* [TASK]: Repeat verbatim only the lines from the opening of the material below through the one that contains "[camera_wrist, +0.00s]".

* [COLLECTED DATA]:
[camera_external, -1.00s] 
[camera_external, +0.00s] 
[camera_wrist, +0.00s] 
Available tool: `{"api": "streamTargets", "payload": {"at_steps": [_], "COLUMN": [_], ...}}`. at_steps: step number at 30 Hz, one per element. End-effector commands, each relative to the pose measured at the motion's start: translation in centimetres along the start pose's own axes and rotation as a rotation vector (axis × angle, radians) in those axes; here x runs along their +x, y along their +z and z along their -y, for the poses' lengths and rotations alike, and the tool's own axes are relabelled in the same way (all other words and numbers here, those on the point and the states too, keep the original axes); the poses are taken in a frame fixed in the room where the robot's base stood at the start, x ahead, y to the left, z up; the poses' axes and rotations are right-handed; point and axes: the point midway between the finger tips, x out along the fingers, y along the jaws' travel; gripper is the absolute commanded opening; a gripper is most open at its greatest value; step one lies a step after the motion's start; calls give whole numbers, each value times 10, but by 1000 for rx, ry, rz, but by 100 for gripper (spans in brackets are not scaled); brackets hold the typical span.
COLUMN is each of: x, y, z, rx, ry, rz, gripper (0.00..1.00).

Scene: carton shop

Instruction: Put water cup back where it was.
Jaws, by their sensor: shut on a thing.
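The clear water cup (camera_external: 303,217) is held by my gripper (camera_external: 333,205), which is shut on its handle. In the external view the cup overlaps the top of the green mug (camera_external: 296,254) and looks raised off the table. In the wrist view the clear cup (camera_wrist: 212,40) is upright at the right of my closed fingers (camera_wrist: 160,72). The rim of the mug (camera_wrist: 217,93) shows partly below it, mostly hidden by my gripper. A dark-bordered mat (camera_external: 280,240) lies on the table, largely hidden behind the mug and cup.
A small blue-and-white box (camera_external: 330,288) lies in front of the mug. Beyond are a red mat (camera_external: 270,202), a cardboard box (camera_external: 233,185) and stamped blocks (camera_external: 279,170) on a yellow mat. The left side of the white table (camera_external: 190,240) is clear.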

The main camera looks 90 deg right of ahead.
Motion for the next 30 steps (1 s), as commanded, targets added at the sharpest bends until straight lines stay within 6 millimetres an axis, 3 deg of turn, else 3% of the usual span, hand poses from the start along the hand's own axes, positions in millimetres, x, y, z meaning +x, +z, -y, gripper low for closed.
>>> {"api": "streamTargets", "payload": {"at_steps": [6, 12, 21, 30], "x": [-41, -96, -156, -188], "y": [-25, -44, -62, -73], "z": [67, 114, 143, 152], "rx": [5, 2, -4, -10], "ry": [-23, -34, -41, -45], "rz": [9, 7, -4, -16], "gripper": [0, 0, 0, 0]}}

* [REPLY]:
[camera_external, -1.00s] 
[camera_external, +0.00s] 
[camera_wrist, +0.00s] 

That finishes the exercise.